> **WHAT IS EXPECTED**:
Look below for the line containing "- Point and" and the line containing "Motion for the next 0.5"; repeat exactly those two lines and all lines between them, and nothing else.

Records of robot episodes
## begin

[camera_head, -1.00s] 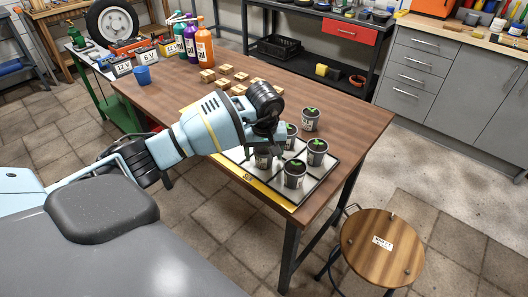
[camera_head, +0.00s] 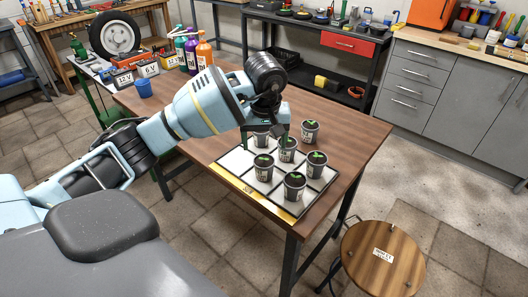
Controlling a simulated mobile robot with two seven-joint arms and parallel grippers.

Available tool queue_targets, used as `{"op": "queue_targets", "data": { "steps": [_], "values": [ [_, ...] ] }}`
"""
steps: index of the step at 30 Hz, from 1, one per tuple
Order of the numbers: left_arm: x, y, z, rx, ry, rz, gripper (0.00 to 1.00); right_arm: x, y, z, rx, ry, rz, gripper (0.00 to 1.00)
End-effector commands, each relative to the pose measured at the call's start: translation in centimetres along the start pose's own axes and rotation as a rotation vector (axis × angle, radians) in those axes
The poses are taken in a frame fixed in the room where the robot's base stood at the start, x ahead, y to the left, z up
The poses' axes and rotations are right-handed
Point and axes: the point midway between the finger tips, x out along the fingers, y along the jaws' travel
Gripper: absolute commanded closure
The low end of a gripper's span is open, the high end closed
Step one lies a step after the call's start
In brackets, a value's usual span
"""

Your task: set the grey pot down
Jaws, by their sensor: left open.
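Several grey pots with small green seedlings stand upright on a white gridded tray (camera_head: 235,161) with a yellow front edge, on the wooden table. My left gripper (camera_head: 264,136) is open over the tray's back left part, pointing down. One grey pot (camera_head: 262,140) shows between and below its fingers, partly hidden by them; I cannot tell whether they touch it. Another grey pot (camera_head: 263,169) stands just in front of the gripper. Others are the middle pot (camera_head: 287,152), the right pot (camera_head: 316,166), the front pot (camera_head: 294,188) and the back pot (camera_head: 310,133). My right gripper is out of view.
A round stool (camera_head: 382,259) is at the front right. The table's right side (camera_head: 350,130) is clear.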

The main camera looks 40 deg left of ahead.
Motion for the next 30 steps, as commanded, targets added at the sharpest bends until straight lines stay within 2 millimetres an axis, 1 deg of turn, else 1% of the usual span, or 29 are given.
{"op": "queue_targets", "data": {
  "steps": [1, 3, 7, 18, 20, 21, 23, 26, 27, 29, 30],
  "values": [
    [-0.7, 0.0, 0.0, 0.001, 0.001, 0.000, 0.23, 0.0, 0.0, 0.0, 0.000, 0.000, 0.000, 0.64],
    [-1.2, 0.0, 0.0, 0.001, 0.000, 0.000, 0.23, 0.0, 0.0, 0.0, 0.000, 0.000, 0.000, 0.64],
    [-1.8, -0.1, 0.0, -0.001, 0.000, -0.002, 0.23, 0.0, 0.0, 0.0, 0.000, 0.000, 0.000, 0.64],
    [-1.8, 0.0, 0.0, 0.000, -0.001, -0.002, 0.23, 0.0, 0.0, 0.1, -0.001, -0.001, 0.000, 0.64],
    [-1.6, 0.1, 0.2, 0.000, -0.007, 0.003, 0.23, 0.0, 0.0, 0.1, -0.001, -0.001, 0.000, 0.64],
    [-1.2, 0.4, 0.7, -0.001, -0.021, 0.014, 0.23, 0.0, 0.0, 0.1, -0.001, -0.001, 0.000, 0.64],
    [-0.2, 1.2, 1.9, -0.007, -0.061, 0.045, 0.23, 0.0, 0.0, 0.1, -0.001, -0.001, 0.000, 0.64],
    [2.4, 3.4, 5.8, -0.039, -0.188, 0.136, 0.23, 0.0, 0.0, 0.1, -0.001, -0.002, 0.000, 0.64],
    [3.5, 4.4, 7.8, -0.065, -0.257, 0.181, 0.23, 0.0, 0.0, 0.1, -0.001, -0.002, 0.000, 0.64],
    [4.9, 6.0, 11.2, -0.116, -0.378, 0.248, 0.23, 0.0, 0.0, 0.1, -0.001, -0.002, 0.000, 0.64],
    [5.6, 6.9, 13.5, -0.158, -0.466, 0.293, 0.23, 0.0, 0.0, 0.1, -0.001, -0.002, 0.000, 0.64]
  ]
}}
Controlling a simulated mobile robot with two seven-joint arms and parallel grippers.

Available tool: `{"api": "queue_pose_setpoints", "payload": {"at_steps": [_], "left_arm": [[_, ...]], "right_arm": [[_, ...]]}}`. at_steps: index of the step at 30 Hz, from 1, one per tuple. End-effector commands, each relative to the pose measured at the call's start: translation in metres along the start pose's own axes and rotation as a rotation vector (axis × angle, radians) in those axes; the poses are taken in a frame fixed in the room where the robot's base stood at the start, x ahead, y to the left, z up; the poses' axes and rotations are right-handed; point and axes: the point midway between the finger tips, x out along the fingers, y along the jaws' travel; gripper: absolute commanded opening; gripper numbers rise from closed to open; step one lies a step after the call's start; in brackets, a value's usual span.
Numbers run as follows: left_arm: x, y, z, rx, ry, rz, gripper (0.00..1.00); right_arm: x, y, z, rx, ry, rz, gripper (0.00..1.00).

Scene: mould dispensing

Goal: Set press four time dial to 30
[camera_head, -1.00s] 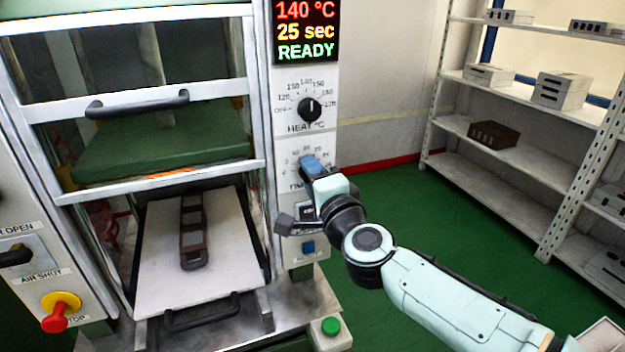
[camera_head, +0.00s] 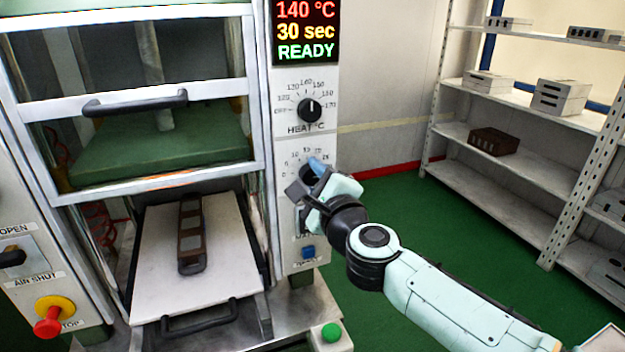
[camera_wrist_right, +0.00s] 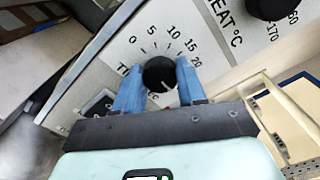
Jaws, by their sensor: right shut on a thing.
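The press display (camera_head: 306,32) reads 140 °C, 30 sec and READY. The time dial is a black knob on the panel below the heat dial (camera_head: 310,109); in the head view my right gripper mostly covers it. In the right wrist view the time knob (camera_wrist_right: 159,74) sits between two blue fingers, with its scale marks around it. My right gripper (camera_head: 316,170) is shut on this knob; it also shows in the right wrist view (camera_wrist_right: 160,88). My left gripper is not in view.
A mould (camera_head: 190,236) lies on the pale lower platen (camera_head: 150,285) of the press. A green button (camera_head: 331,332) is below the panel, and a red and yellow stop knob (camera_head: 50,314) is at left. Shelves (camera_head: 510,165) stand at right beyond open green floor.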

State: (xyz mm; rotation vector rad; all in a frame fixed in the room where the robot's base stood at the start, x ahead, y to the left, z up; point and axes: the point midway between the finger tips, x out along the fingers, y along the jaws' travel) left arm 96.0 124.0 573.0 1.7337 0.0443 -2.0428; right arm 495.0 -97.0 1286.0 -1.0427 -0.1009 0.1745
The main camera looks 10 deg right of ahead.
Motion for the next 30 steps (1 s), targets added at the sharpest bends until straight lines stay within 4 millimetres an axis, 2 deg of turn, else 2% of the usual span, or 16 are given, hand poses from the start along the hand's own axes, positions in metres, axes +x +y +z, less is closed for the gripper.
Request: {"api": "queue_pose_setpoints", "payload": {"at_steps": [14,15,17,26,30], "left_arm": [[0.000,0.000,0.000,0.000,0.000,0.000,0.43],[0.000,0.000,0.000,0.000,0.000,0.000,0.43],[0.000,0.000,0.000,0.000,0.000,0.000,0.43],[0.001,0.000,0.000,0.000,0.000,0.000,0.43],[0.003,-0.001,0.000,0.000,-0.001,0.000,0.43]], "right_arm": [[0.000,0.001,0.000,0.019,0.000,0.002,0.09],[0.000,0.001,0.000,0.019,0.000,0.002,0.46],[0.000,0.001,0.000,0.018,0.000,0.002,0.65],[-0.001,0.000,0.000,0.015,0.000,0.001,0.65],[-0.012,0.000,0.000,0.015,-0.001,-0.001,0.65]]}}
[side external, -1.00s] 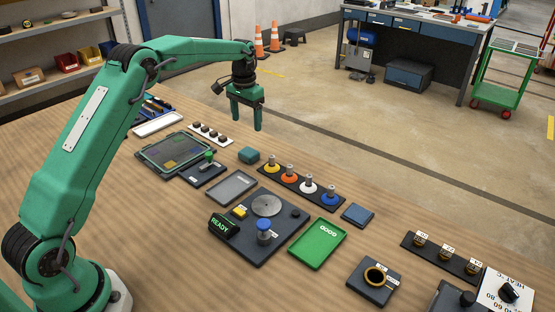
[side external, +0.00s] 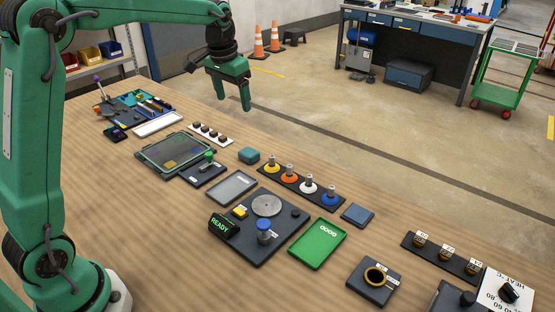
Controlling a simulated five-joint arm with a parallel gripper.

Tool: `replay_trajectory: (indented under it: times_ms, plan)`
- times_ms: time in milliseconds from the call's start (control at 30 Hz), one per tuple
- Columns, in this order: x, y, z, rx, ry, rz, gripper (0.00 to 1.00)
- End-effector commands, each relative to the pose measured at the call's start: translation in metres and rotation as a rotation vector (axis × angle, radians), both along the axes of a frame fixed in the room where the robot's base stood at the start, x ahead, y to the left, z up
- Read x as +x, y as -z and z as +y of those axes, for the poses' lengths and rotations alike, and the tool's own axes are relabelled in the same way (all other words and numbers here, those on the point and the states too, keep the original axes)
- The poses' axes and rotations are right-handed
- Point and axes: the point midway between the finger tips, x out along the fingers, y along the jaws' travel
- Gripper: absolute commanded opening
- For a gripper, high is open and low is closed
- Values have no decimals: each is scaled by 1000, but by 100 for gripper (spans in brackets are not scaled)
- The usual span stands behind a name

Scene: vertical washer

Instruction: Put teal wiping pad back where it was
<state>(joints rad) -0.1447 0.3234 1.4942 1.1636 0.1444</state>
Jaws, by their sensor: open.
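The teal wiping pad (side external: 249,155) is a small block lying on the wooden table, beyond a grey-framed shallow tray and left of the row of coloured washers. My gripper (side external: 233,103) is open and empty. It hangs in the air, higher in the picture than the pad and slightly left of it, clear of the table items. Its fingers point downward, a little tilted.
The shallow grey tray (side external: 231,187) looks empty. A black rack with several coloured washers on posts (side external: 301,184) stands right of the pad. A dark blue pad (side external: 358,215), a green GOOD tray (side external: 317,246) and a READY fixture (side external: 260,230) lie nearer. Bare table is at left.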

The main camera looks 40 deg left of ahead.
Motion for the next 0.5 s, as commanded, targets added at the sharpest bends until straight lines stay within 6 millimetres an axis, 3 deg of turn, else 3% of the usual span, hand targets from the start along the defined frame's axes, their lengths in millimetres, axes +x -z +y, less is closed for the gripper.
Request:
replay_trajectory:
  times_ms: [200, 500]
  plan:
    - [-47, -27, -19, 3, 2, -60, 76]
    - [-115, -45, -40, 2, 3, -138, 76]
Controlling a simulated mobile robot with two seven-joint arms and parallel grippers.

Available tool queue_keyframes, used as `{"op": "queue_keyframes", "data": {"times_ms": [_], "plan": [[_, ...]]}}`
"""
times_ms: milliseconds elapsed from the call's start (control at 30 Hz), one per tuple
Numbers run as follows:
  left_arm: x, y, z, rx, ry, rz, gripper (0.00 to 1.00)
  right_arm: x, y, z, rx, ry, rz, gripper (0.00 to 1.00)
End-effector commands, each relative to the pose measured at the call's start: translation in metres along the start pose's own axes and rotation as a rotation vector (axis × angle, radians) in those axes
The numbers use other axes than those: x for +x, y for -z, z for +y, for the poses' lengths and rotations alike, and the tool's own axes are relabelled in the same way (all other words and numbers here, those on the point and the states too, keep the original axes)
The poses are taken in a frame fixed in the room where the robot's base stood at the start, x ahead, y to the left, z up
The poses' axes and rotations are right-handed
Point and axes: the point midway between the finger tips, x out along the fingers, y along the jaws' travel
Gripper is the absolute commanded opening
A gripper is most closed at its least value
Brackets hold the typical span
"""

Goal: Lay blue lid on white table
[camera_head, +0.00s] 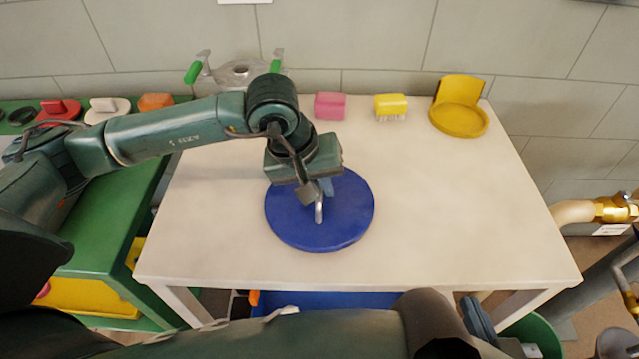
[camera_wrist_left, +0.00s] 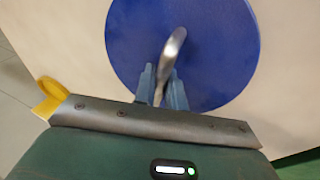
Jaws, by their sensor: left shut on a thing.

## end

> **SOLVED EXERCISE**:
- Point and axes: the point midway between the finger tips, x out along the fingers, y along the jaws' travel
- Gripper: absolute commanded opening
- For a gripper, high is open and low is closed
- Values have no decimals: each is scaled by 1000, but by 100 for gripper (spans in brackets are not scaled)
- The usual span stands behind a name

Scene: vertical washer

Instruction: Put teal wiping pad back where it was
<state>(joints rad) -0.1447 0.3234 1.4942 1.1636 0.1444</state>
Jaws, by their sensor: open.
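The teal wiping pad (side external: 249,155) is a small block lying on the wooden table, beyond a grey-framed shallow tray and left of the row of coloured washers. My gripper (side external: 233,103) is open and empty. It hangs in the air, higher in the picture than the pad and slightly left of it, clear of the table items. Its fingers point downward, a little tilted.
The shallow grey tray (side external: 231,187) looks empty. A black rack with several coloured washers on posts (side external: 301,184) stands right of the pad. A dark blue pad (side external: 358,215), a green GOOD tray (side external: 317,246) and a READY fixture (side external: 260,230) lie nearer. Bare table is at left.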

The main camera looks 40 deg left of ahead.
Motion for the next 0.5 s, as commanded, targets added at the sharpest bends until straight lines stay within 6 millimetres an axis, 3 deg of turn, else 3% of the usual span, hand targets from the start along the defined frame's axes, their lengths in millimetres, axes +x -z +y, less is closed for the gripper.

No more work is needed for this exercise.